------ INFORMATION SUPPLIED ------

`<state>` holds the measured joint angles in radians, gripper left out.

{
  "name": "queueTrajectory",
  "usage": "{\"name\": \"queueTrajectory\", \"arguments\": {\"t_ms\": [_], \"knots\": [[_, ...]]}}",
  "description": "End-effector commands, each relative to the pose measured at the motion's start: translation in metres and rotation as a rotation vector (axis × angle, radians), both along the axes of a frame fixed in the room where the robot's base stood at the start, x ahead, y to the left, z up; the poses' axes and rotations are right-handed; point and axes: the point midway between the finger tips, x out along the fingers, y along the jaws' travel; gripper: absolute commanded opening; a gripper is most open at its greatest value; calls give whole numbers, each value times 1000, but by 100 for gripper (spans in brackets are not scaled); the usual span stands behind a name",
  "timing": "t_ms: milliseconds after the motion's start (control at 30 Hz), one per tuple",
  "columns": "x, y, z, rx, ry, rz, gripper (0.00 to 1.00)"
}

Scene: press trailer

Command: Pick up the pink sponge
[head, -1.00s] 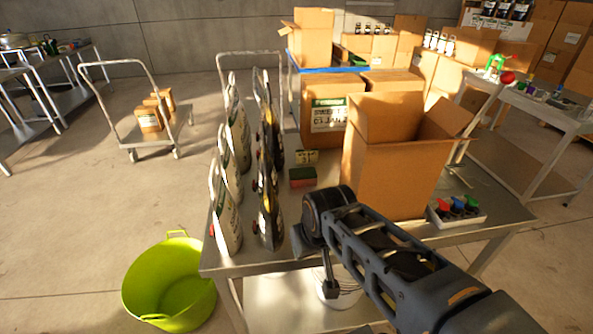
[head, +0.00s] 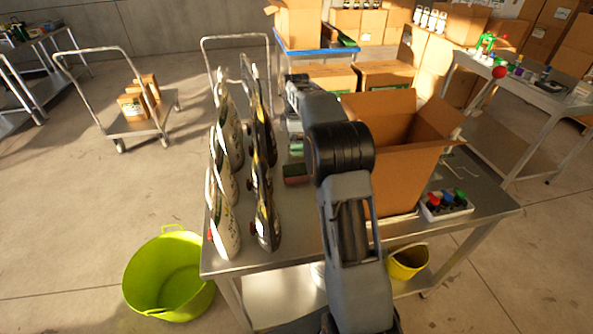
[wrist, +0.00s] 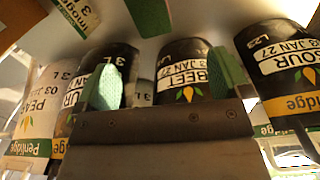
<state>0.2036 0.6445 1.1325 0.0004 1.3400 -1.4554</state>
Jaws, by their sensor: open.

------

__TASK TO COMPLETE__
Set every line down exactly as written, leaving each picture out.

__ANSWER BELOW__
`<state>` holds the measured joint angles in radians, gripper left out.

{
  "name": "queueTrajectory",
  "usage": "{\"name\": \"queueTrajectory\", \"arguments\": {\"t_ms\": [_], \"knots\": [[_, ...]]}}",
  "description": "End-effector commands, each relative to the pose measured at the motion's start: translation in metres and rotation as a rotation vector (axis × angle, radians), both along the axes of a frame fixed in the room where the robot's base stood at the start, x ahead, y to the left, z up; the poses' axes and rotations are right-handed; point and axes: the point midway between the finger tips, x out along the fingers, y along the jaws' travel; gripper: absolute commanded opening; a gripper is most open at its greatest value; calls give whole numbers, each value times 1000, but by 100 for gripper (spans in brackets are not scaled); the usual span stands behind a name",
  "timing": "t_ms: milliseconds after the motion's start (control at 30 Hz), one per tuple",
  "columns": "x, y, z, rx, ry, rz, gripper (0.00 to 1.00)"
}

Scene: press trailer

Command: Pick up the pink sponge
[head, -1.00s] 
[head, +0.00s] 
[wrist, +0.00s] 
<state>0.2036 0.6445 1.1325 0.0004 1.3400 -1.4554</state>
Jaws, by their sensor: open.

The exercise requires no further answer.